Wait lists for moorage slips may be years long, but they are also shortening as poor weather and grim global economics hurt business at Vancouver's marinas.

"This is the worst year I have ever seen," said Marcus Jensen, manager at Granville Island's Pelican Bay Marina Ltd.

While multi-year wait lists are still the norm at downtown-area marinas, Jensen said Pelican Bay's spring moorage renewal this year involved "the biggest exodus we've ever seen."

"It took us a couple months to even get full of regular tenants, which I've never seen before – and my family's been down there for about 20 years."

Jensen said he resorted to extreme lengths to fill the empty slips this year. "I put out a bounty to all the [boat] brokers – if they could bring us a tenant, I'd pay them," he said. "It worked."

Even with the slips filled, Jenson said business is down. He said 30% of his revenue is renting out slips to transient boaters while annual tenants are out boating.

But not this year. "We can't take in visitors when our guys don't go out."

He said even with a dramatic drop in transient boater reservations this year, he's having to turn people away because tenants are staying put.

What's keeping boaters on land this year? "It's fuel, weather, just the economy in general."

In the heart of downtown Vancouver, Coal Harbour Marina general manager Steve Varley said his marina dodged much of the 2008 downturn fallout. But his wait list, now two to four years, is shorter than a few years back.

He said the biggest hit to business right now is a slump in transient boater traffic. He said that impact is mitigated somewhat because transients are staying longer, which he attributes to high fuel prices.

He added that the marina is seeing more vessels from within a 20-kilometre radius that are taking a "tourist in their own town" approach rather than visiting destinations further afield.

But Varley said he's hearing from boat brokers that sales are starting to come back.
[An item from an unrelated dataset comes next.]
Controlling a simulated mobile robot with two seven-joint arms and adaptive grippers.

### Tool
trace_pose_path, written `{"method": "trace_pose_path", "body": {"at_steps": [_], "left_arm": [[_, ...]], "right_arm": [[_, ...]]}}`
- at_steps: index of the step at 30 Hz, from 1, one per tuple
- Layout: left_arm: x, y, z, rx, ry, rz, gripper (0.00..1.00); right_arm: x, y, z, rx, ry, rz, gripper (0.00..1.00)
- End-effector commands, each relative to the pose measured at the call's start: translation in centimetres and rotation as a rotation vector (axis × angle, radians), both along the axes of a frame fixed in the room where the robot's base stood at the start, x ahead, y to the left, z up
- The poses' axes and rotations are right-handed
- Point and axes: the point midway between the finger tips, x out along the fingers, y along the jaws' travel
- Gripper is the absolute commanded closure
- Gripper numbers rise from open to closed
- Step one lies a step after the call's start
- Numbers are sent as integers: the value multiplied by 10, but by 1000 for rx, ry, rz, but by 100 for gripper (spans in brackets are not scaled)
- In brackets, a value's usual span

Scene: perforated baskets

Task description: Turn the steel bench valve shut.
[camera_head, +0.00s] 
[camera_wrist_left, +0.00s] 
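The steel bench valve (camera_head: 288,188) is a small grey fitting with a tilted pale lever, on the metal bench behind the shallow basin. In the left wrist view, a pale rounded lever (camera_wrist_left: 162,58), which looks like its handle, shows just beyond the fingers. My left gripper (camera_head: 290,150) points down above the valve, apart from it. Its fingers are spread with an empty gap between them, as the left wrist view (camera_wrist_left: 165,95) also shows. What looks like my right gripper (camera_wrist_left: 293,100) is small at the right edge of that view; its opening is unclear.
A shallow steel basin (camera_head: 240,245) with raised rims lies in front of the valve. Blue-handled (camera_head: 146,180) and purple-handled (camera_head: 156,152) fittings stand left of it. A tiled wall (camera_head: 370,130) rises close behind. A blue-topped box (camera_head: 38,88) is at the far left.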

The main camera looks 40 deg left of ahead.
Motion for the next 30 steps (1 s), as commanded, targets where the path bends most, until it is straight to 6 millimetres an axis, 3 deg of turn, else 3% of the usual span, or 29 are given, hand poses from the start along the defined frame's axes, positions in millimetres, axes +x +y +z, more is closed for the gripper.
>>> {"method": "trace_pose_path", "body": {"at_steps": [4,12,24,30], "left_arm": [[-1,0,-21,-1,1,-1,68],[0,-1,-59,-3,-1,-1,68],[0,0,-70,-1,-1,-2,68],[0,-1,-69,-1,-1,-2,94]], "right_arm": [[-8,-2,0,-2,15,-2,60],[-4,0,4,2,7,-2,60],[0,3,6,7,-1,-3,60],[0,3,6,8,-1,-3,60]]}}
Does that mean better times ahead for the marina business?

"We're sure hope so."

Far from the downtown core at Crescent Beach Marina, manager Carol Charles also said it's been a harder year in the business.
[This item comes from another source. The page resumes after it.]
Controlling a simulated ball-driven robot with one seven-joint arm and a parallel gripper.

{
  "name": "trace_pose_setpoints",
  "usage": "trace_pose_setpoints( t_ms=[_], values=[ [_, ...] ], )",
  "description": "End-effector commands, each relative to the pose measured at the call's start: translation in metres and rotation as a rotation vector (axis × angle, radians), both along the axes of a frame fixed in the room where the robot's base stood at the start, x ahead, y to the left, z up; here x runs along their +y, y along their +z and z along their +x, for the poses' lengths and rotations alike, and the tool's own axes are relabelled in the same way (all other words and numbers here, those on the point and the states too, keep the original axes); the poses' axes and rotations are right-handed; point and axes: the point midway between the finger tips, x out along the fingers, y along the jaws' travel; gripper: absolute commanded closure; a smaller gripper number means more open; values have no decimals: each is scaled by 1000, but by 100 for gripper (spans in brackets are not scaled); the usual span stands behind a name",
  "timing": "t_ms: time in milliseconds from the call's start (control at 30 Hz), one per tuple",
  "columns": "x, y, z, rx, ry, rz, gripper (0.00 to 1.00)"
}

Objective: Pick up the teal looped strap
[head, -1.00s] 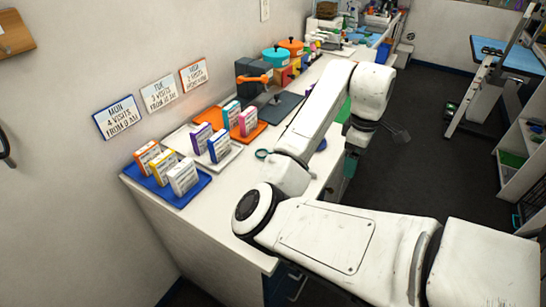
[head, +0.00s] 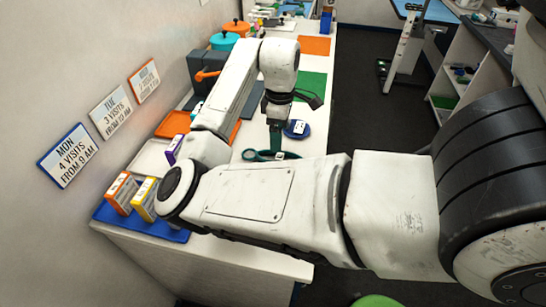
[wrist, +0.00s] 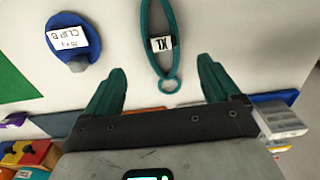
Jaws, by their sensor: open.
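The teal looped strap (wrist: 147,42) lies on the white counter in the wrist view, with a white XL tag and a small ring at its near end. Its far end runs out of the top of the picture. In the head view the strap (head: 250,155) shows beside my arm, partly hidden by it. My gripper (wrist: 160,66) has teal fingers spread apart, one on each side of the strap's ring end in the picture, with nothing between them that I can see held. In the head view my gripper (head: 275,140) points down over the counter near the strap.
A blue round item (wrist: 70,40) with a white label lies left of the strap, near a green mat (head: 308,86). Boxes stand on a blue tray (head: 112,217) at the counter's near end. Pots and an orange tray (head: 172,124) line the wall side.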

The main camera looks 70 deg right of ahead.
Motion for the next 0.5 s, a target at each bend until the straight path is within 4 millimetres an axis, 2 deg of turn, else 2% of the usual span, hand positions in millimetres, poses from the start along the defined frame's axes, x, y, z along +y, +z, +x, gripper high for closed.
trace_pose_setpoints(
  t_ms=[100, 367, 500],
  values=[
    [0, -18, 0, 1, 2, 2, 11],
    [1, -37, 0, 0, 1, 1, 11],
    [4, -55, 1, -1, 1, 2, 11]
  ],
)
"Marinas depend on the weather, so with our lousy summer we're really feeling it this year."

Charles said while the marina tends to have a full roster of permanent tenants, demand has dipped in 2012.

"This year is the first time we have a couple of slips available – usually we don't."
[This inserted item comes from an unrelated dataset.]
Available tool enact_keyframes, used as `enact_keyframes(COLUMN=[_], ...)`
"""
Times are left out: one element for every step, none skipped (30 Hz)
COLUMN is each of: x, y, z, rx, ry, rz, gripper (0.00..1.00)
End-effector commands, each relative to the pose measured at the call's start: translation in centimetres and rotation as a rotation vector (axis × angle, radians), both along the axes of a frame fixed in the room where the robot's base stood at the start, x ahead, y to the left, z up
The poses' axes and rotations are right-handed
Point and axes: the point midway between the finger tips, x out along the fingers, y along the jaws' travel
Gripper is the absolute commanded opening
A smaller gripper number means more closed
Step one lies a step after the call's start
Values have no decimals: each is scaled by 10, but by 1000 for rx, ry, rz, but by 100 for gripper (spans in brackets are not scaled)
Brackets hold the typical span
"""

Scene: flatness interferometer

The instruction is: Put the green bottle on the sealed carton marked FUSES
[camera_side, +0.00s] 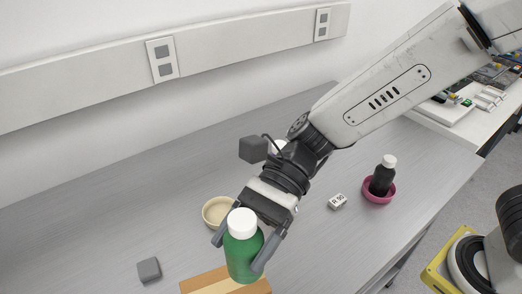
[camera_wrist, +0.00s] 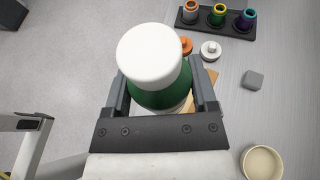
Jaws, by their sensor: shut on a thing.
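The green bottle (camera_side: 243,252) with a white cap is upright between the fingers of my gripper (camera_side: 240,250), which is shut on it. In the wrist view, the bottle (camera_wrist: 157,98) fills the space between the fingers and its cap faces the camera. A tan, flat-topped thing (camera_side: 205,281) lies below and behind the bottle at the bottom edge of the side view; part of it (camera_wrist: 211,78) also shows in the wrist view. It may be the carton, but no FUSES marking is visible. Whether the bottle touches it I cannot tell.
A cream bowl (camera_side: 215,212) and a grey cube (camera_side: 149,269) stand near my gripper. A dark bottle (camera_side: 382,178) stands in a magenta dish (camera_side: 379,196), near a small white labelled block (camera_side: 338,201). The table's left part is clear.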

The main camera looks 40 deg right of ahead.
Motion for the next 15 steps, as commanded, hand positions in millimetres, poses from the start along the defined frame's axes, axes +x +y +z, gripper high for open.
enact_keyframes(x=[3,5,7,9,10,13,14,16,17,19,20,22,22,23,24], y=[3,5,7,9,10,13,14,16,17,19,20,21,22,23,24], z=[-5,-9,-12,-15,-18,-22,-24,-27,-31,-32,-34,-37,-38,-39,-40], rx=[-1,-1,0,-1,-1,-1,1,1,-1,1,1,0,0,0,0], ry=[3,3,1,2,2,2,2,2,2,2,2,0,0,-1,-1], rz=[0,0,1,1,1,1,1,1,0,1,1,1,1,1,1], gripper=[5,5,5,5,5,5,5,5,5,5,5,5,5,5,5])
Beyond that, she said, marina use is down this year.

"During the summer, we rely on the students and the young adults that are wakeboarding – and we're not really seeing that this summer."

As far away as Nanaimo, Townsite Marina manager Ray Lovstad said he's seeing the industry slow – and his slip wait list shrink.

"I've got a couple of boats that have sold and their spaces will become vacant at the end of the month and I don't yet have someone to fill those spaces – although I'm confident I will," he said. "But normally I would just call on my waiting list."

Lovstad said most of his tenants are from Nanaimo, but some are from Vancouver and beyond.

Kevin Pritchard, president of the BC Yacht Brokers Association and a broker with Fraser Yacht Sales Ltd., said his sales are strong, but that the broader industry is still struggling with a downturn in the used powerboat market.

However, he said brokers are starting to become "cautiously optimistic" that things are turning around.

He noted that while buyers might delay decisions, demographics favour the industry.

"There's an aging population that can't wait for [the economy] to get better or they'll be dead," he quipped. "If all the boomers were 45 years old now, we'd probably be in really serious shape."

Also voicing optimism for the boating industry's future is Matthew Coté, managing director of the $16 million proposed MilltownMarina & Boatyard Inc. in Marpole, which hopes to be leasing berths by early spring of 2013.

The project includes approximately 200 water berths and 200 dry stack slips.

"What we're finding is that with very little marketing, we've have over 100 reservations," Coté said. "So I'm fairly comfortable that by the time we have our in-water slips available for customers they'll be fully booked."

He said while high fuel costs might have slowed the powerboat market, Vancouver's demand for moorage doesn't seem to be going anywhere.

"What I see from website inquiries and the unbelievable number of phone calls I get is that people have not bought a boat because they couldn't find moorage," he said. "They'd given up."